Alain Guyard s’est acheté un mazet dans la garrigue cévenole, une petite construction rurale à pièce unique et à couverture de tuiles. L’électricité provient de panneaux solaires, pour les toilettes, la campagne alentour fait l’affaire. Le bourg le plus proche est à une heure de marche. Un endroit idéal pour concocter ce petit bouquin dispensant des leçons de sagesse ?

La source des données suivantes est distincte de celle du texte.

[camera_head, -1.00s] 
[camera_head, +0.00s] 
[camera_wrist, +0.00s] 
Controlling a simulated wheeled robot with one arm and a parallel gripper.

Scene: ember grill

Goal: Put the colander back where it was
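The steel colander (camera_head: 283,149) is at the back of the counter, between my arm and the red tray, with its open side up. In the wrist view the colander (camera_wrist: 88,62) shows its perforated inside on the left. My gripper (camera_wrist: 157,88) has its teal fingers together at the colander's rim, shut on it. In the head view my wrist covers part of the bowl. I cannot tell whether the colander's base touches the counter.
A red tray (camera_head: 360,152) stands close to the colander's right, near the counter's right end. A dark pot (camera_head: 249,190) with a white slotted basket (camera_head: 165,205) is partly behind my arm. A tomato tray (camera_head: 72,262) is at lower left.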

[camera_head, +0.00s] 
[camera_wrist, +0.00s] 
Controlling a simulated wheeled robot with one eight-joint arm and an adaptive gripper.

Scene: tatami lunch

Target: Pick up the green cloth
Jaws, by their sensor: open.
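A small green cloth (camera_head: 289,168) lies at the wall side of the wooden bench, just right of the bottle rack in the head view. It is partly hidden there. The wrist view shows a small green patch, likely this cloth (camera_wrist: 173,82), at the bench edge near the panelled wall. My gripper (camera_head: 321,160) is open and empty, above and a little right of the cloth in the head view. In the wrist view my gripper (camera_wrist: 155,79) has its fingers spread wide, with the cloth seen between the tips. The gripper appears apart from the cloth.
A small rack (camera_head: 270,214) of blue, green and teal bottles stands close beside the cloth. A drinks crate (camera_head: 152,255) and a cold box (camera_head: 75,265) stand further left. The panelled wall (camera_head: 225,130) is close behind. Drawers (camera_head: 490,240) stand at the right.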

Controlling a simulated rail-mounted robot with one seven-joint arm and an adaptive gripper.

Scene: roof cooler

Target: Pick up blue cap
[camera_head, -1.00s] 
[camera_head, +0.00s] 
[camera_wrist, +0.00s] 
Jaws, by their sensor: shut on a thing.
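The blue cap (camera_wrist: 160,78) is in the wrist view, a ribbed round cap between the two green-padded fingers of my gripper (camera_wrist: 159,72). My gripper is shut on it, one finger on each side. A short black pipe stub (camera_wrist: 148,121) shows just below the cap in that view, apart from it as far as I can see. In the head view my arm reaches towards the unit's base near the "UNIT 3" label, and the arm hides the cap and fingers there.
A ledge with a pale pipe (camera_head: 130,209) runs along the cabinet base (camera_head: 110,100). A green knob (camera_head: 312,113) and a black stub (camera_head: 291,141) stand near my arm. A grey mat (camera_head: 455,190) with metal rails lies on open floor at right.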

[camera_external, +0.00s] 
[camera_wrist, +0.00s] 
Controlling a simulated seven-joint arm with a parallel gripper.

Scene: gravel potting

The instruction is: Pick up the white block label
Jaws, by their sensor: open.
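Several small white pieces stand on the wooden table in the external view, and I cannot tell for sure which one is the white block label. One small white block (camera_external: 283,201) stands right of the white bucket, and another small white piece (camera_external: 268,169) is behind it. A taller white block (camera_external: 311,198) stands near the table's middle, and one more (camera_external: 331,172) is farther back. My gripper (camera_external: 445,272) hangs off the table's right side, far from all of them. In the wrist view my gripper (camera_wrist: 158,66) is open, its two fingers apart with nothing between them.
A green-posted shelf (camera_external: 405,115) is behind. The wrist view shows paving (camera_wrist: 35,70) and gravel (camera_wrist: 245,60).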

C’est l’instant où vous vous dites, encore un bouquin d’ermite qui va nous vendre ses petits oiseaux et ses couchers de soleil, la nature notre maman à tous et tutti quanti ! Tsss ! Tsss ! Si vous aviez bien lu la courte biographie du mec en début de billet, vous auriez des soupçons et vous auriez raison ! Certes, il y a bien les passages prévus sur la nature environnante et le calme de son Eden, ça c’est l’emballage, le papier argenté du paquet, le cadeau lui est beaucoup plus étonnant pour ne pas dire piquant voir raide.
Et Guyard de casser et moquer, la littérature de genre, de Henri David Thoreau à Sylvain Tesson (« Sa baraque doit sentir la vieille literie viking du XIVème siècle »), « l’ermite est toujours un poil réac », « la littérature de cabanon, qui doit tant à Bricorama et à l’Orient ». Le mythe du wilderness américain en prend aussi pour son grade avec John Muir (fondateur des parcs nationaux) qui « s’extasie d’abord devant le munificence de la nature pendant quarante pages… avant d’y foutre le feu pour ouvrir un pâtis. » Et de s’interroger « pourquoi les écrivains en leur cabane au fond des bois ne parlent-ils jamais de leur libido ? »

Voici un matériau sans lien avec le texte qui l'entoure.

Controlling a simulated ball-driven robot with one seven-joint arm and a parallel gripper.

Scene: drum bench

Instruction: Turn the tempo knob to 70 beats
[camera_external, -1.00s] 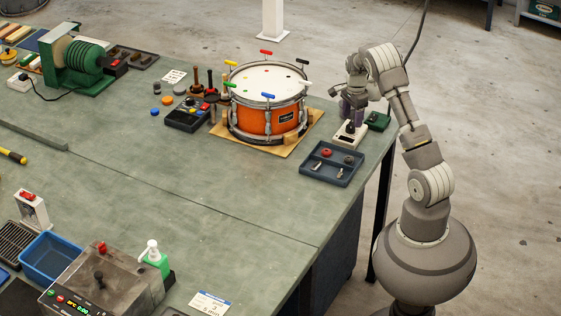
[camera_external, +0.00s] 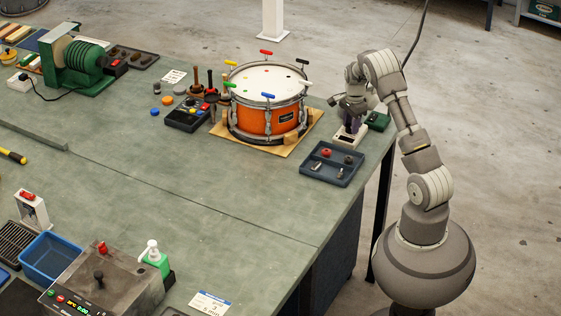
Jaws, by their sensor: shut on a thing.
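A small white device with a dark front panel (camera_external: 345,139) stands near the right end of the bench, behind the dark tray. My gripper (camera_external: 351,123) is over its top, pointing down, and is shut on a knob there. The knob is mostly hidden by the fingers, and its scale and any beat number are too small to read.
A dark tray (camera_external: 318,176) with small parts is in front of the device. A green box (camera_external: 378,121) stands close to its right. An orange drum (camera_external: 262,122) on a wooden board is to the left. The bench middle (camera_external: 200,190) is clear.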

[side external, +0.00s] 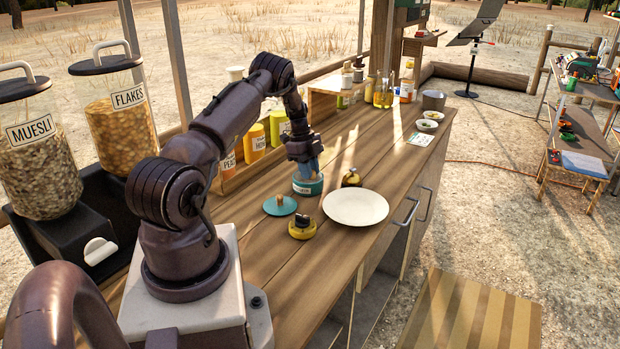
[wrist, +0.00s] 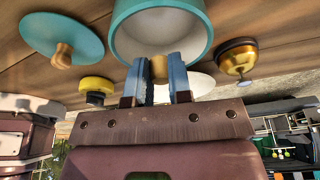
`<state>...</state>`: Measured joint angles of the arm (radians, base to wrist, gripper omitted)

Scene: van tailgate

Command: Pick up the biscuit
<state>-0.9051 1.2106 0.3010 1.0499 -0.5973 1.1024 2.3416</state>
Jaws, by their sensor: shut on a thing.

Les écrivains ne sont pas sa seule cible, les parisiens en vadrouille morflent aussi, « c’est drôle, cette insistance des Parigots à chercher des bords de Marne au sud de la Durance ». Et son ironie piquante de continuer ainsi tout du long, profitant de ses voisins (vrai ou faux, qu’importe), les locaux taiseux, les randonneurs de passage, le gourou bidon et ceux qui recherchent la sagesse (« Le zen, ou l’art d’être con comme la lune »). Parfois le lecteur s’interroge à son tour, Guyard est-il toujours dans l’humour quand il pastiche (?) Sandrine Rousseau (« on voit bien que couper un arbre consiste en un apprentissage de la masculinité toxique et se résume à une opération punitive contre un phallus plus gros que le sien »).
Le bouquin est très bien écrit, avec de jolis mots rares (rugination, temps noachides…) et surtout il est très amusant même si parfois on trouve qu’il pousse le bouchon un peu loin.